Oil companies pressured Cabinet, disputed SoDM advice on Groningen gas
Oil companies had a significant influence on the government’s decision to let gas extraction continue in 2013, a year after a particularly large earthquake near the town of Huizinge. The details of their strategizing appear in confidential meeting minutes of the Groningen Partnership, according to the NRC.
In the Groningen Partnership, a government representative from the Ministry of Economic Affairs works with top oil companies like Shell, ExxonMobil, NAM and state-owned EBN to decide Groningen’s gas extraction strategy. After the 2012 earthquake near Huizinge, the partnership met frequently to decide how to deal with the State Supervision of Mines’ (SoDM) forthcoming recommendations that gas extraction be slowed.
The SoDM warned that if gas extraction continued at full force, even more earthquakes would follow. These earthquakes could also be heavier than 3.9 on the Richter scale, according to the state supervision. NAM rejected the analysis, saying there was no evidence more extraction would cause more earthquakes.
According to the meeting minutes, the oil companies soon began discussing damage control.
Before the SoDM advice was even published, NAM was already “working on media training, whereby agreements are also made about the words to be chosen,” said then-director Bart van de Leemput. Dick Benschop, then-CEO of Shell Netherlands, said it was “important that the image is not created that the risk has suddenly increased.”
The companies also urged a top official to explain their concerns alongside the SoDM’s conclusions to Minister Henk Kamp (Economic Affairs). The official refused, saying he could not influence SoDM reports.
As the report’s publish date drew nearer, the oil companies hoped the Netherlands Organization for Applied Scientific Research (TNO) or the KNMI would refute the state supervision’s findings. Instead, the KNMI endorsed the advice.
Benschop then asked the top official, who had shared the SoDM’s advice with Minister Kamp, if it were possible for Kamp not to inform the Tweede Kamer of the advice. “The minister cannot leave a received report for weeks,” came the reply.

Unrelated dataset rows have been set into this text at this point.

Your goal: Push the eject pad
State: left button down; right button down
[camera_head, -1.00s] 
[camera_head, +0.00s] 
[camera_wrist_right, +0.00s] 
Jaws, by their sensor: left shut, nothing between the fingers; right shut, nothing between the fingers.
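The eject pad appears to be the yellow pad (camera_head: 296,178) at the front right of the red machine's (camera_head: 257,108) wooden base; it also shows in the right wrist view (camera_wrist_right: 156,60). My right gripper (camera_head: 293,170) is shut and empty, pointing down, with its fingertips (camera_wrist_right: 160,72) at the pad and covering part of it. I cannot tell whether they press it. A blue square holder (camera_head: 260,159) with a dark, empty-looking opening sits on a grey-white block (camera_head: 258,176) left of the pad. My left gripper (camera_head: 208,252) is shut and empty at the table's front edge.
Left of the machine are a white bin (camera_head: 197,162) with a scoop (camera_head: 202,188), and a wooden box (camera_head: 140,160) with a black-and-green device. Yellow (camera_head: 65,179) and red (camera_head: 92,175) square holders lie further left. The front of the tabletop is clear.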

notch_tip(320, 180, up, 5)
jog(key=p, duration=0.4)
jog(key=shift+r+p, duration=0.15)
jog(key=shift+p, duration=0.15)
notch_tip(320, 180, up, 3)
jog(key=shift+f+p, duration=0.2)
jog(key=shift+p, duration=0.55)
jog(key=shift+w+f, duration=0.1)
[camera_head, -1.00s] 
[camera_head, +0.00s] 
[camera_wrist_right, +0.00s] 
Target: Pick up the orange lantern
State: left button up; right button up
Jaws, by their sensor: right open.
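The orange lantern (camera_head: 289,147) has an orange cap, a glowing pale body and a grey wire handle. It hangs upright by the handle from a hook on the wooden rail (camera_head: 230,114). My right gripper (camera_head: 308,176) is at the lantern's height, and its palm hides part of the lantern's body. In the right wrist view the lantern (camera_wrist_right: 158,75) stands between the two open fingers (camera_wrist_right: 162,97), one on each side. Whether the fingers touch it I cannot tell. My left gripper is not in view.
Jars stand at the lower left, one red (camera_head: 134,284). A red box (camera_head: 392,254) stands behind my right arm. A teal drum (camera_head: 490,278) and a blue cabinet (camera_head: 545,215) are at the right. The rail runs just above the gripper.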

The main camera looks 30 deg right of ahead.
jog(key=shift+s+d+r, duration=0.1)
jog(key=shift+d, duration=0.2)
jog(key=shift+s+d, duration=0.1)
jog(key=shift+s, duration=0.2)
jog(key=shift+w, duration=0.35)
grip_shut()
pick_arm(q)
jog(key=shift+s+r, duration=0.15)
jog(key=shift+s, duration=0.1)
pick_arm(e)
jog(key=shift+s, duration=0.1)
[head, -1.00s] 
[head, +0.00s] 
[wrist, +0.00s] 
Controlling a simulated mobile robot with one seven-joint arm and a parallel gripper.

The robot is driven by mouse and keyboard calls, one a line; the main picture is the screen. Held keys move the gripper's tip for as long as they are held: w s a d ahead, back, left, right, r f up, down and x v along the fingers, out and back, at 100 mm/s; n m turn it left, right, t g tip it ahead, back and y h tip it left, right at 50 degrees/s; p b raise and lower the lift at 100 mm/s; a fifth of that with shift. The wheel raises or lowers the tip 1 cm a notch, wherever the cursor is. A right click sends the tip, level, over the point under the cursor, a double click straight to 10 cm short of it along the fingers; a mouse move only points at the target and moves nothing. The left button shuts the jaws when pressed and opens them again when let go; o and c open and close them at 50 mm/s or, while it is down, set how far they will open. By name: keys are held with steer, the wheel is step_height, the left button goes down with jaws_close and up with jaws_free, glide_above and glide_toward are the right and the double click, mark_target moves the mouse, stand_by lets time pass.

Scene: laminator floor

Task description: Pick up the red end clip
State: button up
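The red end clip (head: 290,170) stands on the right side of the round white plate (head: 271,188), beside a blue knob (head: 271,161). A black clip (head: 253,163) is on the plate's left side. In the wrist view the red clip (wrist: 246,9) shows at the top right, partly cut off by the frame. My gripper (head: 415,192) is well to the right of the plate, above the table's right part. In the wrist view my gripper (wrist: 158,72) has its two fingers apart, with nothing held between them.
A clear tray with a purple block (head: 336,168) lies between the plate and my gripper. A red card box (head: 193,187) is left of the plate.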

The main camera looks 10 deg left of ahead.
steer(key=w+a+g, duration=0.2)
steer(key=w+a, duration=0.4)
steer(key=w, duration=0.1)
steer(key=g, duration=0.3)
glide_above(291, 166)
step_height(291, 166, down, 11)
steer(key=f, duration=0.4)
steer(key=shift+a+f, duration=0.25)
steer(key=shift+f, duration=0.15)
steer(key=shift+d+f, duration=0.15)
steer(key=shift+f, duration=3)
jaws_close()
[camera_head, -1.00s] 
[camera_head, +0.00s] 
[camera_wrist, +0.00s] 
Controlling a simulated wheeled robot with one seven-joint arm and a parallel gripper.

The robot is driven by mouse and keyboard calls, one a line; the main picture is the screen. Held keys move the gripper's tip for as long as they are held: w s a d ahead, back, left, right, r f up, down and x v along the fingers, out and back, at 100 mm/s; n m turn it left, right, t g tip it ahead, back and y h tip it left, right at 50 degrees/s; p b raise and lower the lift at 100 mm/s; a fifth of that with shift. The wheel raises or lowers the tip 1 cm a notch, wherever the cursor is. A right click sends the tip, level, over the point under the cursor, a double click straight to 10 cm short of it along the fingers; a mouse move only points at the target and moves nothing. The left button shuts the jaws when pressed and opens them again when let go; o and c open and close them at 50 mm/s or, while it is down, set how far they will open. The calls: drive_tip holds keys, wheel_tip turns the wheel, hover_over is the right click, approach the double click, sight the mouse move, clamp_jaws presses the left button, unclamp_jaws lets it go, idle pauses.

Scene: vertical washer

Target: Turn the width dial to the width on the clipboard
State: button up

But in the end, Kamp wrote to the Tweede Kamer that he would not accept the SoDM’s advice. Benschop expressed “his special appreciation for the action of [the director-general] and the other parties involved from the ministry, which, despite the advice of State Supervision, has led to the position now chosen by the Minister,” according to the meeting minutes.
NAM went on to extract a record amount of natural gas from Groningen in 2013. This was due to cold weather, but also “because of attractive commercial opportunities,” the NRC reports.
Most recently, in February 2022, the SoDM advised that gas extraction be “reduced to zero as quickly as possible” in Groningen. Despite the Cabinet’s promises to reduce gas extraction over the years, almost twice as much gas is expected to be extracted during this “gas year.”